I have been struggling with goal selection lately. I didn't struggle so much earlier in my life because others clearly defined my goals. We live in a high-dimensional world, as said elsewhere on LessWrong. There are many worthy directions to head towards, and I'm struggling to choose. I find myself doing a little here, a little there, but mostly converging on optimising for career success, mainly because it's a convenient goal.
I've cultivated many of the low hanging fruits (relatively speaking), such as getting a job that pays the bills, saving and investing, sustaining a social life, getting a decent education and maintaining good health. However, going after the less easily accessible fruits requires a focused effort. Imagine the brain is made up of thousands of sub-minds, each with its models and preferences. Achieving big goals requires aligning these sub-minds to work together towards those higher fruits.
What I am getting at is that I have a stag hunt scenario inside my head. If my sub-minds keep going in different directions, their unaligned efforts are not likely to amount to much.
I don't have a motivation problem. I work almost daily, and it's just that the work I do is unfocused and thus unlikely to amount to much. I think I'm lacking a dream. I like the saying, "If you can dream it, then you can achieve it."
Many studies show that setting goals increases performance and productivity. According to Wikipedia:
- Difficult specific goals lead to significantly higher performance than easy goals, no goals, or even the setting of an abstract goal such as urging people to do their best.
- Holding ability constant, and given that there is goal commitment, the higher the goal the higher the performance.
- Variables such as praise, feedback, or the participation of people in decision-making about the goal only influence behaviour to the extent that they lead to the setting of and subsequent commitment to a specific difficult goal.
There are so many worthy
goals directions to go:
- Existential risk reduction
- Helping people who are alive today
- Fixing software bugs
- Maximising my net worth
- Learning new knowledge
- Creating new knowledge
- Maximising my social status
- Maximising my pleasure
I read "The Precipice" by Toby Ord some time ago, and it was a profoundly impactful book.

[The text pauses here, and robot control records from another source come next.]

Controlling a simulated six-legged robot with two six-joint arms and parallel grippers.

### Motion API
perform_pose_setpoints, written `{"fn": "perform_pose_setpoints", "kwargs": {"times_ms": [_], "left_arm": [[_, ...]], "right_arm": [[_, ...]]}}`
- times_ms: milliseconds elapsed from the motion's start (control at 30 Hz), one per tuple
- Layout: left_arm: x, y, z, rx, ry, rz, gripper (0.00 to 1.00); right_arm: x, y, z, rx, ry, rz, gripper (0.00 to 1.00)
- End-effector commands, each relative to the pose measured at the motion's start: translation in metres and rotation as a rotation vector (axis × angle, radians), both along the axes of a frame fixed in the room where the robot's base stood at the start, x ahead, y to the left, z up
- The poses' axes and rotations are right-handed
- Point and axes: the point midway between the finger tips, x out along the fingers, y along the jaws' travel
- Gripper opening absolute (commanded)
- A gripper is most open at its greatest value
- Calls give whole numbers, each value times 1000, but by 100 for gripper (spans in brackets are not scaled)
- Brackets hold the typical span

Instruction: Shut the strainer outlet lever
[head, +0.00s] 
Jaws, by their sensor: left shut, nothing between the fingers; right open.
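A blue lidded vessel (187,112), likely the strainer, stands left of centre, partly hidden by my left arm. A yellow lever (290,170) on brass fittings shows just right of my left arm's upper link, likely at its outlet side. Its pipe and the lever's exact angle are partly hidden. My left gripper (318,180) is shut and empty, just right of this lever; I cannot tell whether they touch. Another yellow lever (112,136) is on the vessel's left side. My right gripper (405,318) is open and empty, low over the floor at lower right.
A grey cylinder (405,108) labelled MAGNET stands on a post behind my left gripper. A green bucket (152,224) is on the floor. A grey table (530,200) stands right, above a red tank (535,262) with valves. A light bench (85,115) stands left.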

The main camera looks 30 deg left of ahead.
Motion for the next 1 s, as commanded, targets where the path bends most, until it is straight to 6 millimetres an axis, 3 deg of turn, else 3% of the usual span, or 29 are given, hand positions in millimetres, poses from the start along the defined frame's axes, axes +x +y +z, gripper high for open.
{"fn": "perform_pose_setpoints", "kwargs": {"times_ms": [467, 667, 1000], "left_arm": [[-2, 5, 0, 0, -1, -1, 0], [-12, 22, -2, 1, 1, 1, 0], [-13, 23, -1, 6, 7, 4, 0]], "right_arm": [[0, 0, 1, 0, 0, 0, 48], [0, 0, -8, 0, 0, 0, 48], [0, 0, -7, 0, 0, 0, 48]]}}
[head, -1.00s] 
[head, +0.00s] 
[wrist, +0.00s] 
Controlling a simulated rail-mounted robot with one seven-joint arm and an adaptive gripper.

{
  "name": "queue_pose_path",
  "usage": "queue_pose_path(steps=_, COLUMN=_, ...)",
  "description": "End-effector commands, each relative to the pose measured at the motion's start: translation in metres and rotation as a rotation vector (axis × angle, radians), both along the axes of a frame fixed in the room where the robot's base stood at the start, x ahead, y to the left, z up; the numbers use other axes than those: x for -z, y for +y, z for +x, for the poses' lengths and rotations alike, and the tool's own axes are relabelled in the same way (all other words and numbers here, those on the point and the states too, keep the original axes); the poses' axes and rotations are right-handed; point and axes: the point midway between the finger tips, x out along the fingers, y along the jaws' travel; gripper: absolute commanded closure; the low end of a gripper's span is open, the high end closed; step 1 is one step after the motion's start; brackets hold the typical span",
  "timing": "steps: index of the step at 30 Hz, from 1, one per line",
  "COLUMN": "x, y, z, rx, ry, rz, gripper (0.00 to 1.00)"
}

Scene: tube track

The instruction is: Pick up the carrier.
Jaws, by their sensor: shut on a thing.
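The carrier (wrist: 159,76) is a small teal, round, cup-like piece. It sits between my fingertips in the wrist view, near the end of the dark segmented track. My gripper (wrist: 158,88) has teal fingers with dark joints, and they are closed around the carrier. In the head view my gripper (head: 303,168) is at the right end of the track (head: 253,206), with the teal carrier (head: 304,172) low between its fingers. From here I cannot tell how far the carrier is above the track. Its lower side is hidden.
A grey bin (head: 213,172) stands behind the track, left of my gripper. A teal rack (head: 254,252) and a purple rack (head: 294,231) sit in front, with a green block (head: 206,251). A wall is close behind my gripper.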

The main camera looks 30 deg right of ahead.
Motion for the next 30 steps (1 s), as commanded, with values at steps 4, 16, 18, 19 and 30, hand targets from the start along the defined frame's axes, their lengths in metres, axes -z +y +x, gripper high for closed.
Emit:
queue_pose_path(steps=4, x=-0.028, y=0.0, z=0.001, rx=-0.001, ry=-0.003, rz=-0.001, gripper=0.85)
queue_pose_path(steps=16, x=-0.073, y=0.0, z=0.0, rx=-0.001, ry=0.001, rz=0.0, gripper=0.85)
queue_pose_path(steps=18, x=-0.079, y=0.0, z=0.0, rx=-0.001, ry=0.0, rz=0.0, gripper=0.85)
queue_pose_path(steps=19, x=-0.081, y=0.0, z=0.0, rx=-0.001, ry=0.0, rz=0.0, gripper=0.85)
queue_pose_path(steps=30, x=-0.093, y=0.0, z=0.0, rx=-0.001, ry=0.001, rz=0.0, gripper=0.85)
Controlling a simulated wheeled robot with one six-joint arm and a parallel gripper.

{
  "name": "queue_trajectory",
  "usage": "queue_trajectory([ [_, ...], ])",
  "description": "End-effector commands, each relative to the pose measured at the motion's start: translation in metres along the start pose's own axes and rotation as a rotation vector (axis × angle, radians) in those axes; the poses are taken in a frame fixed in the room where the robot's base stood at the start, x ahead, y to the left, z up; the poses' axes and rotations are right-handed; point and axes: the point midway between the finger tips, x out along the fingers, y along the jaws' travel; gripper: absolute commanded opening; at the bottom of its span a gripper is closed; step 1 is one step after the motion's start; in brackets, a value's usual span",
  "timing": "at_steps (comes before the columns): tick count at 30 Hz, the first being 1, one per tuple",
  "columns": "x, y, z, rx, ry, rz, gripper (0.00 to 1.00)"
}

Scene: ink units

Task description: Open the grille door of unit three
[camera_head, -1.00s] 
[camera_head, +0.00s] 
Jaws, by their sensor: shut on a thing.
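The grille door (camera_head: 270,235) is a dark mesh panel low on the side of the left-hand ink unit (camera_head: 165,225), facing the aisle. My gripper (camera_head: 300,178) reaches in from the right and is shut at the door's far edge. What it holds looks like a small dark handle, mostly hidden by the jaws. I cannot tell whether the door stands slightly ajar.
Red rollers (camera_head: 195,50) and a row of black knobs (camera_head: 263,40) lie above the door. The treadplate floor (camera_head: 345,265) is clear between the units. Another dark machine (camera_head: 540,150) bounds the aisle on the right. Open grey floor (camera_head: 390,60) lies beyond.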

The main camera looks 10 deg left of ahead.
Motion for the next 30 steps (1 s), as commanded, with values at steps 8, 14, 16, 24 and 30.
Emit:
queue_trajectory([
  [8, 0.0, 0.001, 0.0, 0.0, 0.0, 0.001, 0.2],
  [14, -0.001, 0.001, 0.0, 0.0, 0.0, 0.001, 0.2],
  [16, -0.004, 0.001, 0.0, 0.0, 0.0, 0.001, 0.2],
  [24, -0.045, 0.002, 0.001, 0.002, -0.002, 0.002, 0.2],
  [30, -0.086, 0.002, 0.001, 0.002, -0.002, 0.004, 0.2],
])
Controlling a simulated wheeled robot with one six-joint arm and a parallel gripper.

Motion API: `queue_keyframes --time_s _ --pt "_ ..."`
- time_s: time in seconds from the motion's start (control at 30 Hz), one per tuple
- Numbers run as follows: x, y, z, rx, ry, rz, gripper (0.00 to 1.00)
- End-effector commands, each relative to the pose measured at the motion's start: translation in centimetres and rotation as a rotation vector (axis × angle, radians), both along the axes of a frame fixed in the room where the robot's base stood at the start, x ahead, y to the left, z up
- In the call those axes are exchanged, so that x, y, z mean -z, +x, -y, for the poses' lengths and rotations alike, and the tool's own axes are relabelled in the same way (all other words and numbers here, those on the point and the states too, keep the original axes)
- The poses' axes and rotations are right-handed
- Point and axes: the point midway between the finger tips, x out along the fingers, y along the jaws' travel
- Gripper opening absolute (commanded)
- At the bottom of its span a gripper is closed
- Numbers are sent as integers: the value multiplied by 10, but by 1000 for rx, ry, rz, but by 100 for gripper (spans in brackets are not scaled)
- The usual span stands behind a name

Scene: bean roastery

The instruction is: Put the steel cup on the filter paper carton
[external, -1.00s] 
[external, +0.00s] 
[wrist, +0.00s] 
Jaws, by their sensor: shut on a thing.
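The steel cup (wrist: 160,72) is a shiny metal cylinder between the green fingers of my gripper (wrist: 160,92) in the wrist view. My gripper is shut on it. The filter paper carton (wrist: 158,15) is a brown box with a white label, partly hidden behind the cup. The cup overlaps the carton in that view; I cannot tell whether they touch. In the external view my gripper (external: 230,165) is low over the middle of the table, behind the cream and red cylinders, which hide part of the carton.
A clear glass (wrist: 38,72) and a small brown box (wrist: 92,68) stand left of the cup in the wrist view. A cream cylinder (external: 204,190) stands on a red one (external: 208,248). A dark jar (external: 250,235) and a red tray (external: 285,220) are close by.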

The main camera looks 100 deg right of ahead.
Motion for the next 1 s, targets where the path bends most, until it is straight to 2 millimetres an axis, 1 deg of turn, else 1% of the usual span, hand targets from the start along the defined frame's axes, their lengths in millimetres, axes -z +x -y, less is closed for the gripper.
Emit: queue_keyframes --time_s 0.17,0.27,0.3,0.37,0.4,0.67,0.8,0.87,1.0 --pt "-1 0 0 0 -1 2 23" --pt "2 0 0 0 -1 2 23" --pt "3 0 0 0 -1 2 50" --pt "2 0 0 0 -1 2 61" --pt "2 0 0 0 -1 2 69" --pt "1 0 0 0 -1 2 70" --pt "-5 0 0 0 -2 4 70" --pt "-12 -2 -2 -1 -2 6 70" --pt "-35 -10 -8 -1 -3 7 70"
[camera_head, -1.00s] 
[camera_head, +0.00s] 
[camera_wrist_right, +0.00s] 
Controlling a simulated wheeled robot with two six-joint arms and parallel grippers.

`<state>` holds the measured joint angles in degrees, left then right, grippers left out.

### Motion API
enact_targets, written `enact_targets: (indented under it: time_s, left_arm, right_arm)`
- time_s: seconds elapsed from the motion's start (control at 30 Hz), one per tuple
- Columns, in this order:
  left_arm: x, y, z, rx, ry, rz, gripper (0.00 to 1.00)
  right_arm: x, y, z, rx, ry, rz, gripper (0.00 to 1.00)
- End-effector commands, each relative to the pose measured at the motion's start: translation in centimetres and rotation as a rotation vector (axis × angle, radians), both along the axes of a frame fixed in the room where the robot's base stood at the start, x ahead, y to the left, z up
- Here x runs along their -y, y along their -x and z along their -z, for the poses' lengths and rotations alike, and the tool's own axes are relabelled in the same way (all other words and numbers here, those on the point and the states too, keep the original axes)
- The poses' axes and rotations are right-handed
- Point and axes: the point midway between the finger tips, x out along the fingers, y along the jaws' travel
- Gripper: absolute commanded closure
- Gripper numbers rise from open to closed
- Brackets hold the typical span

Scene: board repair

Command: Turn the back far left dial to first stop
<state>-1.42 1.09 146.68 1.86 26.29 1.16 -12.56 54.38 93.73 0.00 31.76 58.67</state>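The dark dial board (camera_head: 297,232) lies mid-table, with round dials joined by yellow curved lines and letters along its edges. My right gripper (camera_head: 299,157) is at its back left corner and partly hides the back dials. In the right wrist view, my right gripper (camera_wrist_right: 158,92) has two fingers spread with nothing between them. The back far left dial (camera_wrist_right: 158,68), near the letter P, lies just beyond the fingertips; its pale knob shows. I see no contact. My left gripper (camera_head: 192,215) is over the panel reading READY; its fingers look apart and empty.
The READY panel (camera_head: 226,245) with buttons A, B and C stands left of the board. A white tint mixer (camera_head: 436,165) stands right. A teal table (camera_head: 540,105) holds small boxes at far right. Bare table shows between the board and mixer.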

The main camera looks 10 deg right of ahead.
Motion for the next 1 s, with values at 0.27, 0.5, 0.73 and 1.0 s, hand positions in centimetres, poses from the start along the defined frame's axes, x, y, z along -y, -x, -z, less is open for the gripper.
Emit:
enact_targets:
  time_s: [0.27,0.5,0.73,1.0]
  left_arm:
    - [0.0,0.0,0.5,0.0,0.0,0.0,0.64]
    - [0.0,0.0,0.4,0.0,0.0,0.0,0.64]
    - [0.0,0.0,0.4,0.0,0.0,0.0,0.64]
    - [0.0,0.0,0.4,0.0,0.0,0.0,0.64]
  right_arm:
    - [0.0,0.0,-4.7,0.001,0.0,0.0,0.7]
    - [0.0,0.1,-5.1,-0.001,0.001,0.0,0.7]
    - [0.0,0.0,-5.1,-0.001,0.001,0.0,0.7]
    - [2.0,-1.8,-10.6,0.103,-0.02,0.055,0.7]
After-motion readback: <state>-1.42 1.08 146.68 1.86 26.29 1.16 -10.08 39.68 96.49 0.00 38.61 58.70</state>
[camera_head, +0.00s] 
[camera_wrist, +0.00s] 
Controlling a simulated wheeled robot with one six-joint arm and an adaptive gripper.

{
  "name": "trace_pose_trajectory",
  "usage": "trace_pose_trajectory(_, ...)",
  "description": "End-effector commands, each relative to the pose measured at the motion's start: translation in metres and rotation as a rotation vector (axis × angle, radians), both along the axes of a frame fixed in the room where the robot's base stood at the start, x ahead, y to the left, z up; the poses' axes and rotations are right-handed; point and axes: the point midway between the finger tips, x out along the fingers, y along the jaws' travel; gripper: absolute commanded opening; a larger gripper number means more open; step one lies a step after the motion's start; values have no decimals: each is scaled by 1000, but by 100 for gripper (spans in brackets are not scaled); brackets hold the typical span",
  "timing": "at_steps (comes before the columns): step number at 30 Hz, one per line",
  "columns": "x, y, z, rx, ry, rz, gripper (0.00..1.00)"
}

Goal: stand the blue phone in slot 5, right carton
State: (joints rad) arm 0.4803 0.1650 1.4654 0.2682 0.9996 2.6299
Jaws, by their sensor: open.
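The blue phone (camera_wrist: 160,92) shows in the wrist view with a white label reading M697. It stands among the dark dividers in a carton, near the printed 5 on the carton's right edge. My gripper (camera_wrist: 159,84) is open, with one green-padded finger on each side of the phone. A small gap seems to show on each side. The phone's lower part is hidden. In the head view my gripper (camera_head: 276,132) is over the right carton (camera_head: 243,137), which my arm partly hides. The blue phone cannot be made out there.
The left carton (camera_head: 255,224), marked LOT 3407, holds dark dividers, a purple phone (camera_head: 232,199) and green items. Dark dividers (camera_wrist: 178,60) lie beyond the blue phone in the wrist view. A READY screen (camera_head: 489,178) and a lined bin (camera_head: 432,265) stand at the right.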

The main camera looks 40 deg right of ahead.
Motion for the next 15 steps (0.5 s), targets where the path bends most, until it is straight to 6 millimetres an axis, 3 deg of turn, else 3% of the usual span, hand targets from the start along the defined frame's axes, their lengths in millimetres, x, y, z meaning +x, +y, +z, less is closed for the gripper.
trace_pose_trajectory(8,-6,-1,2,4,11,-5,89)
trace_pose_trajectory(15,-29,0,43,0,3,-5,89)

Theoretically, I'm sold, and existential risk reduction is unambiguously the ultimate and most crucial goal. However, practically, there are so many other dimensions that I care about.
Money maximisation is a convenient goal to have, and it's also a meta-goal since it helps achieve other goals. This could be why so many people converge on money maximisation as their effective goal. Society is also set up to facilitate money maximisation, and the same cannot be said about existential risk reduction.
Rationality doesn't say a whole lot about goal selection, desires and preference. It says a whole lot about the accuracy of beliefs and how to achieve goals, but it doesn't say much about how to select goals in the first place. Evidence suggests that the right goal makes us act more rationally (refer to that Wikipedia page linked above).
Thanks, Viliam. You're very right in that I hadn't made the distinction between a direction and a goal clear. In my question, "long-term goal" refers to "direction". Therefore, what I am struggling with is choosing a direction. I find myself going in too many directions at once, and that those different direction's don't necessarily build on each other. For example, working towards career success requires building product-specific knowledge, which is of limited use outside my daily job.
Is my choice of direction simply based on what feels good to me?